Badan Layanan Umum Daerah (BLUD) merupakan salah satu skema kelembagaan yang diinstruksikan pemerintah untuk meningkatkan kualitas layanan publik dengan fleksibilitas pengelolaan keuangan yang menyerupai bad governor sektor swasta. Dengan status hukum yang unik, BLUD memiliki kewenangan untuk menarik, menggunakan, dan mengelola pendapatan sendiri yang diperoleh dari pelayanan, meski tetap berada di bawah pembinaan Pemerintah Daerah (Pemda). Salah satu aspek paling kritikal dalam operasional BLUD adalah proses Pengadaan Barang/Jasa (PBJ), yang harus mengakomodasi prinsip efisiensi, transparansi, dan akuntabilitas, sambil tetap mematuhi regulasi PBJ nasional. Pengadaan oleh BLUD bukan sekadar melaksanakan tender atau penyediaan barang/jasa biasa. Karena karakternya yang semi-otonom, BLUD menghadapi sejumlah tantangan unik: tata kelola keuangan yang harus mengikuti aturan negara dan fleksibilitas unit pelayanan, beban administratif yang kadang tumpang tindih antara peraturan SPSE LKPP dan ketentuan keuangan daerah, hingga kebutuhan menjaga kelangsungan layanan publik yang sangat sensitif. Tulisan ini akan mengupas tuntas proses PBJ oleh BLUD, mulai landasan hukum, karakteristik, hingga tantangan operasional dan strategi mitigasinya.

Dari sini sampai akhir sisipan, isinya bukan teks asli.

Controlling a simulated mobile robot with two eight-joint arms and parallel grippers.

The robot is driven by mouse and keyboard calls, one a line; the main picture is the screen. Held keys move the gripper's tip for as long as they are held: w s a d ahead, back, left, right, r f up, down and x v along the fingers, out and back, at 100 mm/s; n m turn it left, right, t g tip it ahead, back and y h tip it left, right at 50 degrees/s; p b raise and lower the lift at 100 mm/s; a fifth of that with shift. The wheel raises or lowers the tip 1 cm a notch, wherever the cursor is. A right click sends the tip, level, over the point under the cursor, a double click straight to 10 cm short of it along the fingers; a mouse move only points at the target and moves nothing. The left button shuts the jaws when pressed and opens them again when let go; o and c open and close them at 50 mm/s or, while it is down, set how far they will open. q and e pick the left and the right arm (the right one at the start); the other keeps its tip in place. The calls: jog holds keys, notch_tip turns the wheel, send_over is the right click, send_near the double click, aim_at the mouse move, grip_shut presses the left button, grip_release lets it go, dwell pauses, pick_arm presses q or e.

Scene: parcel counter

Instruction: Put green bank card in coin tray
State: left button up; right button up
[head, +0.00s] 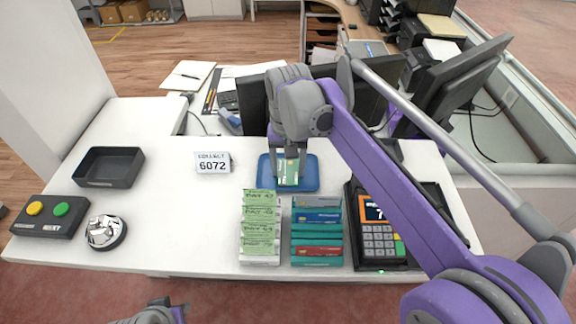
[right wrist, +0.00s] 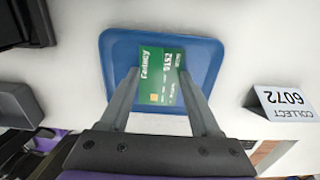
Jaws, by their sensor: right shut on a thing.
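The green bank card (head: 289,173) is between the fingers of my right gripper (head: 288,160), which is shut on its side edges. In the right wrist view the card (right wrist: 161,75) shows flat face-on between the two fingers (right wrist: 160,80), over the blue tray (right wrist: 117,60). I cannot tell whether the card touches the tray floor.
A rack of green slips (head: 260,225) and a rack of coloured cards (head: 317,238) stand in front of the tray. A card terminal (head: 378,240) is at right. A sign (head: 212,162), a black bin (head: 108,167), a bell (head: 105,232) and a button box (head: 48,216) are left.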

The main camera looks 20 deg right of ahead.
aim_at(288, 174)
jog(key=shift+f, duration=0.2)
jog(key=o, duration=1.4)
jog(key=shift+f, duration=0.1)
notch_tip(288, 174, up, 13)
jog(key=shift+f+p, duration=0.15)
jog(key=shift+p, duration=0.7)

II. Landasan Hukum dan Regulasi PBJ di BLUD

A. Konsep BLUD dalam Peraturan Daerah

Badan Layanan Umum Daerah (BLUD) merupakan unit kerja di lingkungan pemerintah daerah yang diberi fleksibilitas dalam pengelolaan keuangan untuk meningkatkan layanan kepada masyarakat. BLUD diatur dalam sejumlah regulasi penting, di antaranya:

  • Undang-Undang Nomor 23 Tahun 2014 tentang Pemerintahan Daerah;
  • Peraturan Menteri Dalam Negeri (Permendagri) No. 79 Tahun 2018 tentang Badan Layanan Umum Daerah;
  • Peraturan Menteri Keuangan No. 73/PMK.05/2012 tentang Standar Akuntansi Pemerintahan berbasis akrual, dan perubahannya.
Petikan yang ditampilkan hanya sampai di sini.